ULFA Joins Common Front Alberta Solidarity Pact

The ULFA Executive has joined unions from across Alberta in signing the Common Front Alberta Solidarity Pact. This pact commits ULFA to supporting unions against any attacks by the government preventing the right to strike. We are committed to standing in solidarity with organized labour, and know the value of this support from our own job action this time three years ago. The Solidarity Pact is as follows:

Common Front Alberta Solidarity Pact

Commitment to Collective Defense

The undersigned unions commit to the principle of collective defense and agree that an attack by the Government of Alberta, the Government of Canada, or a private-sector employer on any partner union is an attack on all partner unions. All partner unions commit to taking decisive action to assist any attacked partner union or group of unions through concerted and coordinated actions.

We are particularly concerned about the right to strike, which is central to workers’ bargaining power and the ability to maintain and improve the standard of living for all Albertans. Partner unions will view any effort by the Government of Alberta or the Government of Canada to strip or limit the right to strike from one union or a group of unions as an attack on all unions and workers.

The Rationale

Workers have long understood that the best way to build and maintain bargaining power is to work collectively in unions. The interests of workers can sometimes only be defended by individual unions coming together to work collectively as a multi-union common front.

The current conditions in Alberta require a commitment to solidarity and collective defense among and between unions.
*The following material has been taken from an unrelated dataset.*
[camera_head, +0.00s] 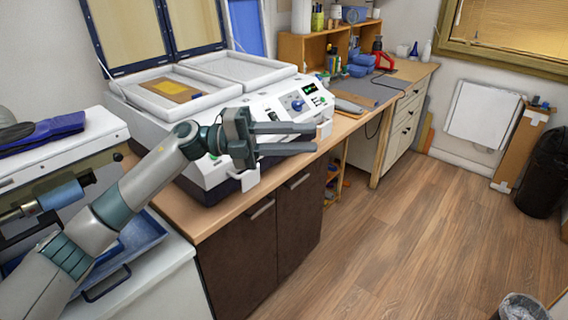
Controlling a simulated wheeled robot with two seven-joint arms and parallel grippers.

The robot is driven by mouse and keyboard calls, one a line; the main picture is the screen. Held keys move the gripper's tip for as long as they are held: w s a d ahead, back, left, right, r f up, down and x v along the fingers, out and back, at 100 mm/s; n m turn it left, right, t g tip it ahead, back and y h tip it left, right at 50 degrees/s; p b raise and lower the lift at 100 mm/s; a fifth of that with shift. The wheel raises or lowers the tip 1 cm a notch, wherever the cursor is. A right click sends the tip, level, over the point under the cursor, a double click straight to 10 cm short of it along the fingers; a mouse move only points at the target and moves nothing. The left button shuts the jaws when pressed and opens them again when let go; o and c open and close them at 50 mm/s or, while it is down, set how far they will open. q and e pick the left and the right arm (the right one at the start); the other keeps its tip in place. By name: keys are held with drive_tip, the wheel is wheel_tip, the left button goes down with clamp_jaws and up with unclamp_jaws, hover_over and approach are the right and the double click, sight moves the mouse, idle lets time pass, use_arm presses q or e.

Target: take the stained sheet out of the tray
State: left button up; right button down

Those conditions include provincial and federal governments that do not respect the right to strike.

The Alberta government has adopted many policies which, taken together, can be seen as a deliberate wage-suppression strategy. These Alberta government policies include:

  • An ideological hostility to strikes.
  • A more than 6-year minimum wage freeze.
  • The use of secret bargaining mandates in public-sector negotiations.
  • Legal changes that make it harder for workers to join unions and bargain collectively.
  • A refusal to budget for wage increases, even in the context of high inflation, large surpluses and crippling staff shortages.
  • Policy changes that make it easier for employers to avoid paying overtime and easier for them pick “employer-friendly” unions over real unions.

These Alberta government policies have already had the effect of decreasing Alberta’s standard of living, with our province experiencing the slowest rate of wage growth in the country over 2019-2024 and average Alberta hourly and weekly inflation-adjusted wages falling behind both British Columbia and Quebec. Alberta is also the only province where average wages have not caught up to the spike in inflation experienced in all provinces in the last two years.

Any further attacks on collective bargaining or the right to strike will decrease the bargaining power of Alberta workers and further grind down wages and living standards. Common Front Alberta was created to fight back against governments and employers who don’t respect workers and who don’t want to see workers get ahead and prosper.